Large Scale Testing and Modelling of Reinforced Concrete Flat Plate Systems in Seismic Areas

Abstract

The focus of this research is on developing new punching shear retrofit techniques for slab-column connections to improve the seismic response of flat-plate systems. Previous tests have shown the effectiveness of using shear reinforcement to enhance the shear strength and ductility of individual slab-column connections. However, while ductility reduces the earthquake impact on structures, increased stiffness attracts higher forces. Herein, a new type of punching shear retrofit element, shear bolts with flexible washers, is introduced.

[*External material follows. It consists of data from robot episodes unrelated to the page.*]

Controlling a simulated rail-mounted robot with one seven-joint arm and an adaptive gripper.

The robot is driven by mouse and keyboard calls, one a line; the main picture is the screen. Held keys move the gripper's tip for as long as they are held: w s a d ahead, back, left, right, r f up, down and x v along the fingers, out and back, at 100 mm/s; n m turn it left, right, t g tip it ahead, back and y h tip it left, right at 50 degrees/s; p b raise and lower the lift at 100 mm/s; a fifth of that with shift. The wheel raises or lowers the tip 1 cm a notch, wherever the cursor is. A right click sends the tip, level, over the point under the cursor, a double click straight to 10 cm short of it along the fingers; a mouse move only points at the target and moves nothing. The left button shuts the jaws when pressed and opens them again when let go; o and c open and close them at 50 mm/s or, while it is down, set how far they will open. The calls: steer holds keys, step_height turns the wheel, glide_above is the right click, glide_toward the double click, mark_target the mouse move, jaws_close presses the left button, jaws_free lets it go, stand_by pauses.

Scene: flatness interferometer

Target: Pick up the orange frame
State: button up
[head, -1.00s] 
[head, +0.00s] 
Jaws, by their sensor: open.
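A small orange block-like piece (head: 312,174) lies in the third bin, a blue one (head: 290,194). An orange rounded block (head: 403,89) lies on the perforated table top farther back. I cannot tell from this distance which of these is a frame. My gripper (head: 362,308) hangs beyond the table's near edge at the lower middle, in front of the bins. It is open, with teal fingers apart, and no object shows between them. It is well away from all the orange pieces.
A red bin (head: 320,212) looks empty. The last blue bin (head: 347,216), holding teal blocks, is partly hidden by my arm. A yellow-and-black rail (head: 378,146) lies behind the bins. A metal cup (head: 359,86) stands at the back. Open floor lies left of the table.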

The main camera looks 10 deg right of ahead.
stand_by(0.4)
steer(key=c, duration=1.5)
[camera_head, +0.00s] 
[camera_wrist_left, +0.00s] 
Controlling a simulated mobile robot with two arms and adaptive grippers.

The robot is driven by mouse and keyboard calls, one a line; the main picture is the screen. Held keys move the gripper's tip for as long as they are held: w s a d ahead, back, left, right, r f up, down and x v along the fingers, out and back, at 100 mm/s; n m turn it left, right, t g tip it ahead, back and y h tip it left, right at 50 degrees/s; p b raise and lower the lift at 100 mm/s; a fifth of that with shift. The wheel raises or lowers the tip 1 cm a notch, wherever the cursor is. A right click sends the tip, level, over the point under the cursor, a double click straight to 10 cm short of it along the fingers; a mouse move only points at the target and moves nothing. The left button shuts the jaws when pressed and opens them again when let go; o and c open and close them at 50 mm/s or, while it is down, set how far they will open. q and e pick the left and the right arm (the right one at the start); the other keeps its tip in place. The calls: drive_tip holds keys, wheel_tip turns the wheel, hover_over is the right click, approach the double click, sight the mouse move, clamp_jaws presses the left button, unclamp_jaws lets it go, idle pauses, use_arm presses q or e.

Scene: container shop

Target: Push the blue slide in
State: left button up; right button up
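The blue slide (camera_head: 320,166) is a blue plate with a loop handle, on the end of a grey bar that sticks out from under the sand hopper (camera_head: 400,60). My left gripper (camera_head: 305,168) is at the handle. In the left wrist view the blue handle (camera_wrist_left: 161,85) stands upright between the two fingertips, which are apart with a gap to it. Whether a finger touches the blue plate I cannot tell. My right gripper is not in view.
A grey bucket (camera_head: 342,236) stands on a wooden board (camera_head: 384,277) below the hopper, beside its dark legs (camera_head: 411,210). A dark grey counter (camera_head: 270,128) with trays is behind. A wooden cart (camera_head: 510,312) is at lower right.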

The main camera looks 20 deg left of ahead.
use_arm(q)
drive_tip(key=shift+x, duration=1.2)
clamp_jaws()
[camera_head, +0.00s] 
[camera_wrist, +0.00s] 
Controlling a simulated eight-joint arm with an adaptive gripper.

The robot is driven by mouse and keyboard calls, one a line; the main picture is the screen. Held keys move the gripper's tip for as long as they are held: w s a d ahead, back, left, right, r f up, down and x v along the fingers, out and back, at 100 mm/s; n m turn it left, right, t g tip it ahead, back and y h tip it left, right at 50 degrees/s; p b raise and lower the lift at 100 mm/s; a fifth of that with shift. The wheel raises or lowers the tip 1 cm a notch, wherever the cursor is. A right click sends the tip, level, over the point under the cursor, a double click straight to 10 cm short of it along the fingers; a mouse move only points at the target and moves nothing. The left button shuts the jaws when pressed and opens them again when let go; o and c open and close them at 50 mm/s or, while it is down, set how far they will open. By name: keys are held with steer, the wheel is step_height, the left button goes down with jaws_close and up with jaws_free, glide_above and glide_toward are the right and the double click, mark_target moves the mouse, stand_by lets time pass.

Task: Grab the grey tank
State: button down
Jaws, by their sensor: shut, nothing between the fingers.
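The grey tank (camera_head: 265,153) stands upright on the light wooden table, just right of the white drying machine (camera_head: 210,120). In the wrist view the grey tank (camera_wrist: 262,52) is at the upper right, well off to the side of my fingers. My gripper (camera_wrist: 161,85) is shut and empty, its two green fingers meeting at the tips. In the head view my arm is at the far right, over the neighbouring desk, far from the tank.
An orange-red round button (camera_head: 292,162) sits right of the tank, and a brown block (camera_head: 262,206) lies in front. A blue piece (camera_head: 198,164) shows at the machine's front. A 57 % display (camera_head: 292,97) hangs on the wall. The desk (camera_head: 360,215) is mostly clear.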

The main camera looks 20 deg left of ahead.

The flexible washers allow for shear crack opening during the lateral displacements, while at the same time providing control of the crack width by using the appropriate washer thickness and/or stiffness. A set of six slab-column connections retrofitted with this new type of shear reinforcement was tested. The results show that this technique improves the lateral load-deformation response of the connections, increasing the ductility without a commensurate increase in stiffness. Lower stiffness results in lower shear forces attracted by the column and continuous opening and closing of cracks results in higher energy dissipation through friction within the crack interfaces. The effect of this type of shear reinforcement on the response of an assembled structure is also important. This study investigates such behaviour analytically, using various connection hysteretic responses to check how energy dissipation within individual connections affects the overall energy dissipation of a flat-plate system. Different lateral load supporting systems were investigated to determine the hysteretic response needed at slab-column connections to avoid sudden collapse. This research shows how to achieve the desired characteristics of a flat plate structure subjected to an earthquake - sufficient strength and stiffness to withstand moderate intensity shaking, and sufficient ductility to act in parallel with a more rigid structural system under strong base motions. Such design of slab-column connections is in agreement with the philosophy of ”capacity design”, where the designer ”tells the structure what it should do in the event of a major earthquake”. The presented system was designed for slab retrofit. However, it can be anticipated that similar concepts can be used in the construction of new slabs in seismic zones.